Le camp de chasse

Entre le photographe Alexi Hobbs et son grand-père, les liens sont faits d’histoires, de plumes et de bois.

Histoire et photos—Alexi Hobbs
Texte—Sandrine Vézina-Bourque

En 1942, mon grand-père, Antonio « Pit » Allard, a déserté l’armée canadienne. Il avait 22 ans.

Plutôt que d’aller combattre dans une guerre dénuée de sens pour lui, il a décidé de trouver refuge dans les forêts de la vallée de la Matapédia, sur la péninsule gaspésienne. Pendant quatre ans, il s’est débrouillé tant bien que mal avec ce que la nature lui offrait, en attendant de pouvoir sortir de l’ombre et de rejoindre sa douce, ma grand-mère Jeanne.

Ces années ont été longues, solitaires et sans repos. Travailleur agricole clandestin l’été et bucheron l’hiver, mon grand-père se nourrissait essentiellement de fèves au lard. Pour casser cette monotonie culinaire, il s’est mis à poser des collets à lièvres et à chasser la perdrix. Ce qui était jadis un passetemps s’est transformé en un réel moyen de subsistance, et a ajouté un peu de couleur à sa vie. Peu à peu, la chasse est devenue une partie intégrante de son identité et, par extension, de l’ADN de ma famille.

Contrairement à Pit, je n’ai jamais connu la conscription. Je n’ai jamais frôlé la guerre ni fait face à la mort. Je suis né à Montréal, bien loin de la forêt gaspésienne et du service militaire obligatoire — mon grand-père avait eu le temps de passer brièvement derrière les barreaux, de reprendre son nom, d’épouser celle qui l’avait patiemment attendu et de s’établir en ville. Pit est devenu forgeron; moi, photographe. Mais, comme lui, j’ai toujours senti que je n’étais pas complètement fait pour la vie urbaine. J’ai moi aussi besoin d’entendre les oiseaux et de voir les étoiles pour être un peu plus moi-même.
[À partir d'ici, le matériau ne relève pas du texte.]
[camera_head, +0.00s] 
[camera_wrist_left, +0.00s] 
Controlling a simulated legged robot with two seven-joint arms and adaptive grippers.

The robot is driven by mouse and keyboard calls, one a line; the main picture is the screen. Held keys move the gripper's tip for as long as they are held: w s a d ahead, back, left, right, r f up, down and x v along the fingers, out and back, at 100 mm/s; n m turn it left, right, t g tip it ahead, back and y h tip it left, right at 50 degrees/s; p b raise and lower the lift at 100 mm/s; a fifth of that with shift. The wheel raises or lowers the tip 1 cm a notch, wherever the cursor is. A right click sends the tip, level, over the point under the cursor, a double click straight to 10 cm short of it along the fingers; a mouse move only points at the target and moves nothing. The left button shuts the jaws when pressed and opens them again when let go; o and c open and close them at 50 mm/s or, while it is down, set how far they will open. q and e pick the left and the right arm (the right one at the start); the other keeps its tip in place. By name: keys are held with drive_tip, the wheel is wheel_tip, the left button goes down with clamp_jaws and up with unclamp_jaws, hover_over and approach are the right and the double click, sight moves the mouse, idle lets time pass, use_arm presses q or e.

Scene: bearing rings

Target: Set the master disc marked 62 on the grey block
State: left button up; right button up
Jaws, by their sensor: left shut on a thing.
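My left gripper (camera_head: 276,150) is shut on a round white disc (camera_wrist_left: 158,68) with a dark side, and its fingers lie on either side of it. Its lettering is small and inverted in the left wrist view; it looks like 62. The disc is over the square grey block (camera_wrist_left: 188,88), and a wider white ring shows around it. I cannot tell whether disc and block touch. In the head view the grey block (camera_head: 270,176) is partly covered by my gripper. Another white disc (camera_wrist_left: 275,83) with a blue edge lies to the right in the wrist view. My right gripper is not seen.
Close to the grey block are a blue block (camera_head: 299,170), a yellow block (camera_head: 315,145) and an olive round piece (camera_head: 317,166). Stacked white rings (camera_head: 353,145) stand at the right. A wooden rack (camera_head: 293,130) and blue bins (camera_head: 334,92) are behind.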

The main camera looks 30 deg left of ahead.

Si j’ai tendance à m’effacer pour observer le monde qui m’entoure, Pit, lui, était reconnu pour ses talents de conteur. Comme ses enfants, comme ma mère, j’ai grandi avec ses histoires, pour la plupart inspirées de voyages de chasse ou de pêche, souvent des mélanges curieux de faits et de mythes. Ces récits ont nourri mon imaginaire, ils ont ajouté un peu de magie à mon spectacle préféré, celui qui se déroule dehors.

Il est impossible pour moi de savoir si cette proximité que je ressens avec la nature est innée ou acquise, mais je sais que je ne peux la dissocier de mon grand-père. C’est lui qui m’a montré à pêcher, à tendre des pièges à lièvres, à bucher. J’étais bon élève, naturellement à l’aise avec ces tâches — « pas comme les autres petits gars de la ville, qui ont peur de planter un hameçon », me disait-il. C’est à Casey, un camp de chasse enfoui dans la forêt du nord du Québec, que ses histoires se sont déclinées en sons et en odeurs, pour s’imprégner de façon indélébile dans ma mémoire.
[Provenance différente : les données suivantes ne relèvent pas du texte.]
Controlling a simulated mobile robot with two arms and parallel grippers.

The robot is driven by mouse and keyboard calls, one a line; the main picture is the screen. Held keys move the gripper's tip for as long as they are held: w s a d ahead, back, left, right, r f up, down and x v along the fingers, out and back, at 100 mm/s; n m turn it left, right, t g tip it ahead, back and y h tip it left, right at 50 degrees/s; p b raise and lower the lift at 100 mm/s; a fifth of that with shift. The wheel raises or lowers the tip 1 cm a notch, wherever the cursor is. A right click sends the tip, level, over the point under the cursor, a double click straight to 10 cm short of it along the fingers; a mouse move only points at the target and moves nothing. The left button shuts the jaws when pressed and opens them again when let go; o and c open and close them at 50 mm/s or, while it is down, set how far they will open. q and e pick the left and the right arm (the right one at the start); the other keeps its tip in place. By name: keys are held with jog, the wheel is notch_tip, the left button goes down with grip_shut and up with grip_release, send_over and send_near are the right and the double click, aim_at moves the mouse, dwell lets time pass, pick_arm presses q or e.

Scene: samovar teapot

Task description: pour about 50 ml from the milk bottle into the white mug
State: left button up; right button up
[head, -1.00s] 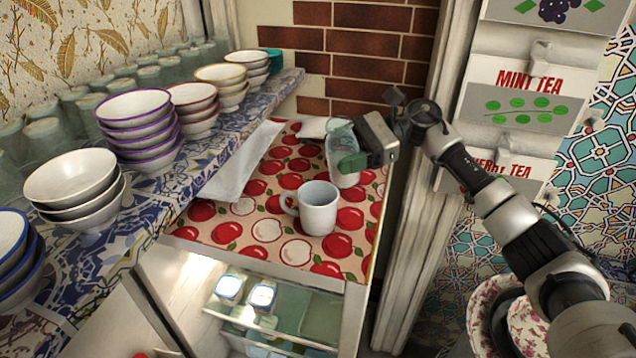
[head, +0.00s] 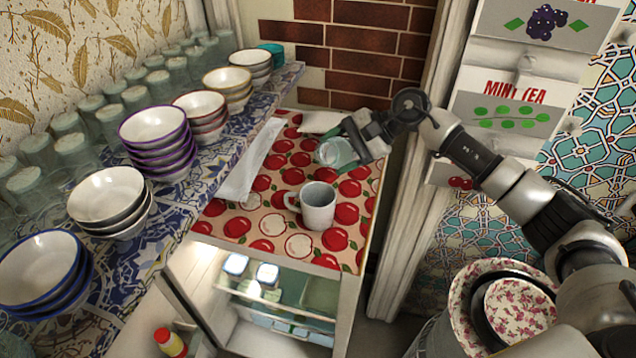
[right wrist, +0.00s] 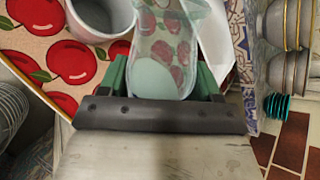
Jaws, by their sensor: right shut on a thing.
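The milk bottle (head: 337,153) is clear greenish glass. In the head view it is foreshortened and looks tilted, behind the white mug. My right gripper (head: 362,145) is shut on it from the right. The right wrist view shows the bottle (right wrist: 165,45) between the green fingers (right wrist: 163,82); a pale patch shows in its lower part, and I cannot tell how much milk it holds. The white mug (head: 318,206) stands upright on the apple-print cloth, apart from the bottle; it also shows in the right wrist view (right wrist: 98,18). My left gripper is out of view.
The apple-print cloth (head: 240,226) covers the cabinet top. A white folded thing (head: 250,165) lies along its left side. Stacked bowls (head: 155,135) and several jars (head: 70,125) line the tiled shelf at left. A brick wall (head: 350,55) stands behind. Tea boxes (head: 508,115) hang at right.

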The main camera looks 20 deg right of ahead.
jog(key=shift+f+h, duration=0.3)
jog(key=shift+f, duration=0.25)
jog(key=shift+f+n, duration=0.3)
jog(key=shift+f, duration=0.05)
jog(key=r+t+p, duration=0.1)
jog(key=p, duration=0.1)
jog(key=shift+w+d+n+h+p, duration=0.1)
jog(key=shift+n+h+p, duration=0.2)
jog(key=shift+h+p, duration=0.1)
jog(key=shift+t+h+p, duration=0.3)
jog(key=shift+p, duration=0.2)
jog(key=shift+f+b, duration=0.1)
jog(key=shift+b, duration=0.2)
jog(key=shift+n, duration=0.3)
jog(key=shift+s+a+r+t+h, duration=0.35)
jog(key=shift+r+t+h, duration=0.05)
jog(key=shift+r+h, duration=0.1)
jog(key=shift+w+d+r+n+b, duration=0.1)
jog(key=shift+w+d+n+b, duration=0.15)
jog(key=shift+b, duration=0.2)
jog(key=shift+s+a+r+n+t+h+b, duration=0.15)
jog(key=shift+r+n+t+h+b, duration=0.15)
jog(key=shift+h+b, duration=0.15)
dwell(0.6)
J’ai des images de mon cousin Vincent et de moi à dix ans, suivant Pit dans les petits chemins autour de la cabane en bois rond, tout fiers avec nos vestes orange fluo. Je peux encore ressentir notre excitation commune à repérer les perdrix, dans l’espoir qu’il nous laisse en tirer une, comme il nous le promettait chaque fois. Mais, chaque fois, il oubliait, pris par sa propre fébrilité, ou doutant peut-être de nos talents de chasseurs. Je me souviens des corps encore chauds qu’il nous laissait ensuite plumer et du sang qui collait sur mes doigts. Mais je ne m’en plaignais pas. Cet univers m’intéressait, et ces activités partagées avec mon grand-père, même si elles ont finalement été peu nombreuses, ont été formatrices pour l’enfant que j’étais. J’avais envie de me sentir fort et compétent, tel un membre digne de son clan.

Une vingtaine d’années plus tard, à l’hiver 2009, j’ai décidé de le suivre dans une nouvelle aventure, qu’il m’a présentée cette fois-là comme sa dernière. À 90 ans, il sentait qu’il était temps pour lui de dire au revoir à son refuge dans les bois, ce fidèle ami qu’il avait visité au moins une fois par année pendant presque toute sa vie adulte. Un chapitre important de son existence allait se terminer. Pour lui rendre hommage, j’ai documenté toute l’expérience en photos — ma façon à moi de raconter des histoires.

J’avais envie de me sentir fort et compétent, tel un membre digne de son clan.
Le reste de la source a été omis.